企業経営でいえば業績が最高に達したときに組織全体が酔いしれていたら、必ず、そこに業績悪化の陰りが忍び寄っていたという話は敗軍の将の反省の弁です。一方、家庭生活でも幸せの絶頂期にいた時に、病魔が忍び寄っていたなどという話も聞きます。
 優れた経営者ほど絶頂期に最悪期の準備をすると言います。世の中はいいことばかりが巡ってくるわけではないことをよく知っているからです。順風満帆の時もあれば暴風雨が吹き荒れる時もあります。その時のために余裕のある時に準備を怠らないことが大切です。嵐を真にして、命の次に大切な積み荷を海に捨てても、命を守り切る大航海時代の船長のような行動が必要です。
 どんな艱難辛苦にも耐え、目的地に到着できる船長のみに備わった資質です。

◆欲望を自己管理できなければリーダーになれない
 欲望のままに生きることはある意味幸せな人生を送れると言えるかもしれません。
 しかしながら、私たちは人生の節目、節目に社会的にも、私生活的にも責任を伴う立場に立たなければなりません。職業生活では組織のリーダーになります。最初は小規模で一チームからのスタートから始まります。部下の数も十人未満のリーダーですが、次第に重い責任を負う立場へと進展してゆきます。

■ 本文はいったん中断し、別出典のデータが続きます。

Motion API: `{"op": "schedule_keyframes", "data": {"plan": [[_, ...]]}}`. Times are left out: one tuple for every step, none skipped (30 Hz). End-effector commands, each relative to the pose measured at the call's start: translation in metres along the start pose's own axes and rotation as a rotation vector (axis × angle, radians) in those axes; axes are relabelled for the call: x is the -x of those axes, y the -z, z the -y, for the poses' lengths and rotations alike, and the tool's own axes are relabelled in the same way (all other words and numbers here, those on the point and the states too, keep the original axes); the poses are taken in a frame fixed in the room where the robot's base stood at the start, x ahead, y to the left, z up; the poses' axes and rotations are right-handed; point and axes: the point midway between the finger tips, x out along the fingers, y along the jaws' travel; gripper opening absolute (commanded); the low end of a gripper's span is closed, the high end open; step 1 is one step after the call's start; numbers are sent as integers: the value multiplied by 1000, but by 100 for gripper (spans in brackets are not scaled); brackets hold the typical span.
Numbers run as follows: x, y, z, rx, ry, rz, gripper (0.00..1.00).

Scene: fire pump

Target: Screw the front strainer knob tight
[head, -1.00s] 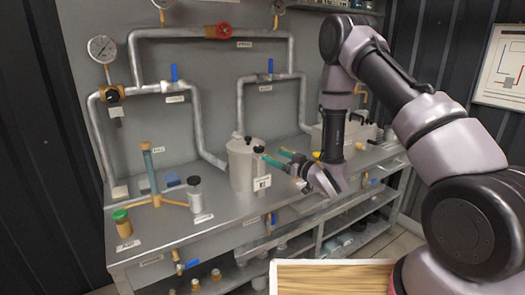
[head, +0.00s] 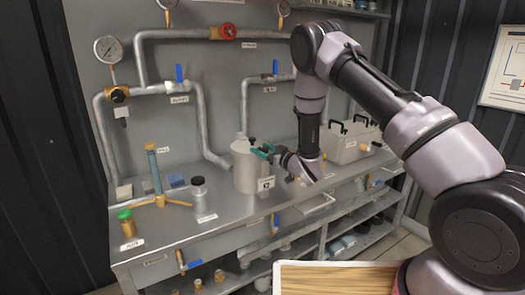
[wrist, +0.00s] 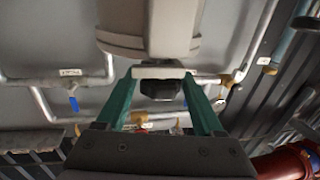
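The strainer is a pale grey pot (head: 244,168) standing on the bench, with a black front knob (head: 252,141) at the right of its lid. In the wrist view the pot (wrist: 172,25) fills the top, and the dark knob (wrist: 160,89) shows between my fingers, beside a pale bracket (wrist: 158,72). My gripper (head: 262,149) has green fingers and is at the pot's upper right side. In the wrist view my gripper (wrist: 160,78) has its fingers apart, one on each side of the knob. I cannot tell whether either finger touches it.
A pale box (head: 350,143) is at the right. Pipes with blue-handled valves (head: 179,73) run behind. The front bench edge is mostly clear.

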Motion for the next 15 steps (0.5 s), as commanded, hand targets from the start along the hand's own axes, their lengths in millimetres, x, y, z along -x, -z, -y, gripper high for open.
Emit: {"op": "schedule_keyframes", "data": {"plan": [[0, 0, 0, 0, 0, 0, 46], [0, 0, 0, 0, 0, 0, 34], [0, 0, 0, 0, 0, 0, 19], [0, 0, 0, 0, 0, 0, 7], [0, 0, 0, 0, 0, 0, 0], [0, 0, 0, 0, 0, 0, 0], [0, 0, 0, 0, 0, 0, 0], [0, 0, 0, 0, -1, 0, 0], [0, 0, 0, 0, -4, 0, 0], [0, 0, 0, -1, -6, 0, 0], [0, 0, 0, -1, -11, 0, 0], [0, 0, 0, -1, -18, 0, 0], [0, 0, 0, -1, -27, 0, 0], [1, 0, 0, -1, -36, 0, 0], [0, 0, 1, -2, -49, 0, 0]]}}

場合によれば、企業全体の責任を負う立場に立つことも大いにあり得ます。 責任」とは、どういう意味があるのでしょうか?辞書によりますと「責任とはしなくてはならない務めのこと、その他に、悪い結果が生じたときに損失や罰を引き受けるという意味だ」と定義しています。ということは自己中心の欲望にとらわれた行動ができないことを意味しています。



 リーダーとは自己管理ができる人のことだと置き換えることもできます。欲望のままに生きることと真逆のことになります。
 本項でいえば、まさしく孔子が述べてている言葉のすべてが自己管理をすることの大切さを説いていると言っても言い過ぎではないでしょう。

◆企業経営も家族経営もバランスが大切だ
 何事にもバランスが必要だというのが論語で孔子が一貫して主張している考え方です。孔子の美学
だと言ってもいいでしょう。孔子がさらに素晴らしいのは言行を一致させていることです。
 ご承知の通り、企業経営では企業の活動状況を財務諸表にまとめます。その中核にあるのがバランスシートと呼ばれている貸借対照表です。同様に家族経営でも資産と負債がバランスしていないと遠からずその家族は破綻することになります。
 一番心掛けなければならないのは結果の数字を把握して反省することではなく、結果を生み出す企業経営や個人の生活態度そのものをバランスさせなければならないことです。数字のアンバランスは行動のアンバランスと直結しています。
 行動変革しなければ数字のバランスはとれませんし。行動変革させるには意識変革をしなければなりません。意識変革をするためには前述した自己管理が不可欠であると言えると思います。